> **Data for this task**:
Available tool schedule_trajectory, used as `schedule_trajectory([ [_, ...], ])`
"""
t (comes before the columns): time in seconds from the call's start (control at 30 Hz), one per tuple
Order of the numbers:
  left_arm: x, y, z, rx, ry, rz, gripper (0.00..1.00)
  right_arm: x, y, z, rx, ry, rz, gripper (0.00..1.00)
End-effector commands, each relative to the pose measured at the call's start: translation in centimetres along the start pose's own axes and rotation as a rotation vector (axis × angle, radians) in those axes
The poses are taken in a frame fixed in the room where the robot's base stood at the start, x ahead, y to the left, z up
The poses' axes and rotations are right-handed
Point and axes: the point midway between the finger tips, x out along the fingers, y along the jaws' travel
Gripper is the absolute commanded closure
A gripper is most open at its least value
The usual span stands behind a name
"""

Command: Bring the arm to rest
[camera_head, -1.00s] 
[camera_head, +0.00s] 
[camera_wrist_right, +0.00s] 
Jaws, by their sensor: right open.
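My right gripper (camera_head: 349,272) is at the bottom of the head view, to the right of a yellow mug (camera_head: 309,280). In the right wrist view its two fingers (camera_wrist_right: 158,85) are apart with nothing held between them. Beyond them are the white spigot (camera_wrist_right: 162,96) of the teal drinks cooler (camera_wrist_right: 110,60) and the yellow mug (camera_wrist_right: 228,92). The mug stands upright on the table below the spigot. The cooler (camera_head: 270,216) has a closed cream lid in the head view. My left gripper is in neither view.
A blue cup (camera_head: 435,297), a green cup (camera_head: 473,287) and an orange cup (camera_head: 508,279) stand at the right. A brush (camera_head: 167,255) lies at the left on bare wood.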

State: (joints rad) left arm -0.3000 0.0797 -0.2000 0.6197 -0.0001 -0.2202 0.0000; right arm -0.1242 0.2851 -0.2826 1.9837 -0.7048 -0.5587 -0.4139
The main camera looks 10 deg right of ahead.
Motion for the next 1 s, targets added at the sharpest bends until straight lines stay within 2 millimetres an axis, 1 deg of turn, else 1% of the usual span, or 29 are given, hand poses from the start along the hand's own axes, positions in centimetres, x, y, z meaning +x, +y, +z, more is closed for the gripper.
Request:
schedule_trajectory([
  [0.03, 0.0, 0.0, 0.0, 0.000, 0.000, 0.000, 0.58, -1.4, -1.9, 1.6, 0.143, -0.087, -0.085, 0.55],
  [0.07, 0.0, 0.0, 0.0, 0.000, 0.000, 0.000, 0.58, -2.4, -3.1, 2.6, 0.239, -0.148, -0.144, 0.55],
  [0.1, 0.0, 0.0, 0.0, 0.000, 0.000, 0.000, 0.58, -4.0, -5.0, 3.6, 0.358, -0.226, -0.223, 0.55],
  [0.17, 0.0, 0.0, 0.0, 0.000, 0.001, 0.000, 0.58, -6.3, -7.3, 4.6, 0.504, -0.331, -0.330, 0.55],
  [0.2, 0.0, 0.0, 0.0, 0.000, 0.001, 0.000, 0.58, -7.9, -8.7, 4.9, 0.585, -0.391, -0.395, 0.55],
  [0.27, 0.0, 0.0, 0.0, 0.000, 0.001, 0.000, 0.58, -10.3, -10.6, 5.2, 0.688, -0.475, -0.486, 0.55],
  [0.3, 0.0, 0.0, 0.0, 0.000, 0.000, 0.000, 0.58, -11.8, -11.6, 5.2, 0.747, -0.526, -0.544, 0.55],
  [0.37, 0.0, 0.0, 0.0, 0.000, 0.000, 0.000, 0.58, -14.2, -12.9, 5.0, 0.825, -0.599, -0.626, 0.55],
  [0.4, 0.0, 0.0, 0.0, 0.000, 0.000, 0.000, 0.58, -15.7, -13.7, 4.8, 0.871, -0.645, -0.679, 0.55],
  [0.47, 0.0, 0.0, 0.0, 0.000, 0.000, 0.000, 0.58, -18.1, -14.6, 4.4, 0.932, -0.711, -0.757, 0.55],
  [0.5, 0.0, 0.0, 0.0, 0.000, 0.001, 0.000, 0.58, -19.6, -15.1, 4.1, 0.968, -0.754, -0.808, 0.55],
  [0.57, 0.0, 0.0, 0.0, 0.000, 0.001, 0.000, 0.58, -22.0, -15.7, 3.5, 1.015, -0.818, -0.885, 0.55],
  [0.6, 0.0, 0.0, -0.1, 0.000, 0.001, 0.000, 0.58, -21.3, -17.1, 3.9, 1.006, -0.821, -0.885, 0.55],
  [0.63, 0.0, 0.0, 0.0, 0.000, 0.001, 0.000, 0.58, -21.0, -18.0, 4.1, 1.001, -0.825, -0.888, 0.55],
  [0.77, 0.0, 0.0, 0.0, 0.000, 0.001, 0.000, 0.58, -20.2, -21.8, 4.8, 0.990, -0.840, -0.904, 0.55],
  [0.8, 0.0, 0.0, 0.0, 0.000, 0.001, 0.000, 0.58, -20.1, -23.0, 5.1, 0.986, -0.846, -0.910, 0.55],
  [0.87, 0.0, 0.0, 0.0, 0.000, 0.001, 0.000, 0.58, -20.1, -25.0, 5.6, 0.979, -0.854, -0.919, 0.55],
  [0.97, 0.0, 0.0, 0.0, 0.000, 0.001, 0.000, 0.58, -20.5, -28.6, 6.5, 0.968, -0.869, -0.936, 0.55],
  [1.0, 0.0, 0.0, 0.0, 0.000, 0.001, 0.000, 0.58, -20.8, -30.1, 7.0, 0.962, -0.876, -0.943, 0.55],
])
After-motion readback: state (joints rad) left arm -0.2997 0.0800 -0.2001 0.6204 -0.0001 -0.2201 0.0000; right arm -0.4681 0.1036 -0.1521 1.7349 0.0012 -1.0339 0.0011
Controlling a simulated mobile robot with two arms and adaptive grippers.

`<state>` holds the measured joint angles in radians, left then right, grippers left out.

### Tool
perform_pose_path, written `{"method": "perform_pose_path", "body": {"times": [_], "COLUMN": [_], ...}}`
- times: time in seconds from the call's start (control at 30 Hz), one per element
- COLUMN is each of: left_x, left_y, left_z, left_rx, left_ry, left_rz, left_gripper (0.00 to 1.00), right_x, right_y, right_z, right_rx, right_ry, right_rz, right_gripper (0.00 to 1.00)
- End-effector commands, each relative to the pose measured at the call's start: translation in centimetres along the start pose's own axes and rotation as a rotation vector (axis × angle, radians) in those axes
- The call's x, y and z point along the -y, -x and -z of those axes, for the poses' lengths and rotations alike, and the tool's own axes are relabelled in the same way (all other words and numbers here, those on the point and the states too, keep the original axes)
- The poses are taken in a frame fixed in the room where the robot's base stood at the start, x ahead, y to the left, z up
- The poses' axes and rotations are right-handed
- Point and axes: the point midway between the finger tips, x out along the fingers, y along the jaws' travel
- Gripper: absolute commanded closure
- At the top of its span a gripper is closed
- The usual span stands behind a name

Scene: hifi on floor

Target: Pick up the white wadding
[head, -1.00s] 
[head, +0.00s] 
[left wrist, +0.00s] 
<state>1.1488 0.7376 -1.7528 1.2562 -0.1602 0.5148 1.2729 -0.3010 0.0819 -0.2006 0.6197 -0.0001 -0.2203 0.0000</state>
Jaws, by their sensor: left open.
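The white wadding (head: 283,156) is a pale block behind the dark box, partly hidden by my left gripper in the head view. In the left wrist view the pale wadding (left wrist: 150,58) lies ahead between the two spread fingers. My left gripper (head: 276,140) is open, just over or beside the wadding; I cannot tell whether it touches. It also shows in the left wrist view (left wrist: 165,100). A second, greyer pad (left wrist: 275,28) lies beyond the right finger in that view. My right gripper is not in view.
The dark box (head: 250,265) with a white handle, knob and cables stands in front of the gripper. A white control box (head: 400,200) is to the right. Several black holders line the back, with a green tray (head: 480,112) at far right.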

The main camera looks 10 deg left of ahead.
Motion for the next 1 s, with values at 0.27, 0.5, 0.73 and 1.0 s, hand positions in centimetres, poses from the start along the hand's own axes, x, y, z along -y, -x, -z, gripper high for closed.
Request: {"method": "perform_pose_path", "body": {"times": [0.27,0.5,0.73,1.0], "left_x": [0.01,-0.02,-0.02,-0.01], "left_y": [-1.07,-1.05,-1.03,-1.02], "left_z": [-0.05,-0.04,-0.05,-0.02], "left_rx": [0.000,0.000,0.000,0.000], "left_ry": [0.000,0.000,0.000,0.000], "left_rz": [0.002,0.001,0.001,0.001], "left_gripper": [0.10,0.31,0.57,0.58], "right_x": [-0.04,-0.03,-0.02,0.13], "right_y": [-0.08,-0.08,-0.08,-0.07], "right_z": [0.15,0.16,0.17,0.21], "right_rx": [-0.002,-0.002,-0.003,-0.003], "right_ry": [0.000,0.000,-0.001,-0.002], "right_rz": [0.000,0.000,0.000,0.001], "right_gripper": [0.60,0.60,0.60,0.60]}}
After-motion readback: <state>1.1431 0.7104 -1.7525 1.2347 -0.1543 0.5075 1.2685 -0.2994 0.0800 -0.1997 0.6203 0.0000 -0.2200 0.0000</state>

> **Exercise description**:
The lines from the start of the entries above through the line containing "right_arm: x, y, z, rx, ry, rz, gripper" are the ones to return, please; copy them exactly and include both ends.

> **Reply to the task**:
Available tool schedule_trajectory, used as `schedule_trajectory([ [_, ...], ])`
"""
t (comes before the columns): time in seconds from the call's start (control at 30 Hz), one per tuple
Order of the numbers:
  left_arm: x, y, z, rx, ry, rz, gripper (0.00..1.00)
  right_arm: x, y, z, rx, ry, rz, gripper (0.00..1.00)

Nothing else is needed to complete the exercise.